Vote counting in the contests for the other three school board seats on the ballot Tuesday was handing the leaders a more comfortable edge, though elections officials said thousands more early and absentee ballots remained to be counted and wouldn't be on the books for more than a week.
With all 119 precincts counted, Mackie was running ahead of Costello by less than 1 percentage point of the votes cast. More than 39,000 ballots had been counted in their race for Seat B on the seven-member board. Eleven other candidates who were after the same post were trailing far behind, with none of them breaking double digits in percentage of the vote.
In the race for Seat E, Kathleen Plunkett, an accountant and longtime community volunteer, held a solid lead. Her closest challenger, James LaBelle, was more than 10 percentage points behind. Four other candidates in that race were trailing the two leaders.
Seat E incumbent Macon Roberts chose not to seek re-election. In the third race, incumbent Jeff Friedman won re-election to Seat F by a margin of better than 2-1 over his lone challenger, Dawn Bundick.
And in the fourth seat on the ballot, incumbent Crystal Kennedy was running unopposed for Seat G.
The seven-member school board shapes policy in Anchorage's 50,000-student school district and administers a budget of $750 million.
Mackie, a 40-year-old stay-at-home mother, has held the seat she's trying to keep since mid-February, when board members chose her over two dozen other applicants to fill the spot left vacant by Chris Tuck when he joined the state Legislature in January.
Mackie outspent all candidates for the school board with some $35,000 she had accumulated. Costello spent $18,000 in her bid.
The winner in the contest for Seat B will serve only one year, the time remaining on Tuck's term. Winners in the other races will serve three-year terms.
Costello, who sweated out the vote counting Tuesday night at Election Central downtown at the Dena'ina Convention Center with her husband and two little children, said she ran a different kind of campaign than Mackie.

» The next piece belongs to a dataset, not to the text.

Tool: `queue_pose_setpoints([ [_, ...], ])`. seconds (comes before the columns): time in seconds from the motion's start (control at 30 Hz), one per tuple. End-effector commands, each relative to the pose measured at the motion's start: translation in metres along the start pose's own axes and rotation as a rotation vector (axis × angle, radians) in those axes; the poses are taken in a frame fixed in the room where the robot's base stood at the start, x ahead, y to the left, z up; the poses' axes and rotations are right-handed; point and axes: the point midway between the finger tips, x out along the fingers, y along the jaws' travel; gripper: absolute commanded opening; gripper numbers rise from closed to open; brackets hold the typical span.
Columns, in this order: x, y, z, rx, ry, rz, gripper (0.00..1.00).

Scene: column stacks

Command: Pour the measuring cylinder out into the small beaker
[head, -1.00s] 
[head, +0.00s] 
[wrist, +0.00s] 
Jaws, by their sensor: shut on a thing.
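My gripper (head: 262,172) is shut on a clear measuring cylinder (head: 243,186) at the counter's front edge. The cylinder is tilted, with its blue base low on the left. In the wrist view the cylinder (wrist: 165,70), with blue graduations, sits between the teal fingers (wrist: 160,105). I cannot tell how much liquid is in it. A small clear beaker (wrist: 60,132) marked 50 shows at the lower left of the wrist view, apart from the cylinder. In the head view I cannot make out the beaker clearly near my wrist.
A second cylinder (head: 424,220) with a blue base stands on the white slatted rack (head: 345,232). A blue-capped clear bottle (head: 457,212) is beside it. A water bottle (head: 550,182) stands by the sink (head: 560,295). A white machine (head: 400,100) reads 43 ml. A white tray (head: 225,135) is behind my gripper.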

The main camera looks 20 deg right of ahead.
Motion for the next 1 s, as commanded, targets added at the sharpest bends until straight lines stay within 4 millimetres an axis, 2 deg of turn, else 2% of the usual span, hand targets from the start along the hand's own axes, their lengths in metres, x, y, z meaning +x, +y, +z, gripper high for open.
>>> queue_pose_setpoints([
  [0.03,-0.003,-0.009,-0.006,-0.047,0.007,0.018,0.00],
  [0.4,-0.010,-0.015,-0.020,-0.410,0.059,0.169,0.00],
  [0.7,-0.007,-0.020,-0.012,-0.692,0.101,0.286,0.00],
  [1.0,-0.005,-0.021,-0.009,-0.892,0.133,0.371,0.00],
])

She characterized her run as grass roots.
She spoke on the radio, visited schools, even had lunch with a family she had never met before to talk about their dyslexic child and the difficulties they had with the school district. "Even this morning I was on the phone for half an hour with a voter," she said.
Reached Tuesday night when counting was showing her building a good lead, Plunkett hadn't yet heard the results. "Wow," she said. "I felt good this time but I couldn't put my finger on it."
Plunkett, who was making her second bid for a school board seat, said during her campaign that she wants standardized school designs to cut back on the costs associated with building new schools. She has been active in the Russian Jack Community Council, a member of Weed and Seed East Anchorage, and chair of the Anchorage Parks and Recreation Commission.
Plunkett said she believed her community involvement won over voters. She also thinks voters appreciated her accounting skills. "Those are pretty essential in these times," she said.
Friedman watched returns at Election Central for much of Tuesday night. As vote counting showed him well on the way to re-election, he said he was feeling pretty good about the margin but tipped his hat to opponent Bundick. She ran a respectable race considering she got in late and didn't have much funding, he said.
Bundick spent less than $1,000 compared to Friedman's $14,000, according to spending reports.
Election officials said that about 3,000 early and absentee ballots would remain to be counted after Tuesday night. They were not expected to be tallied until April 17.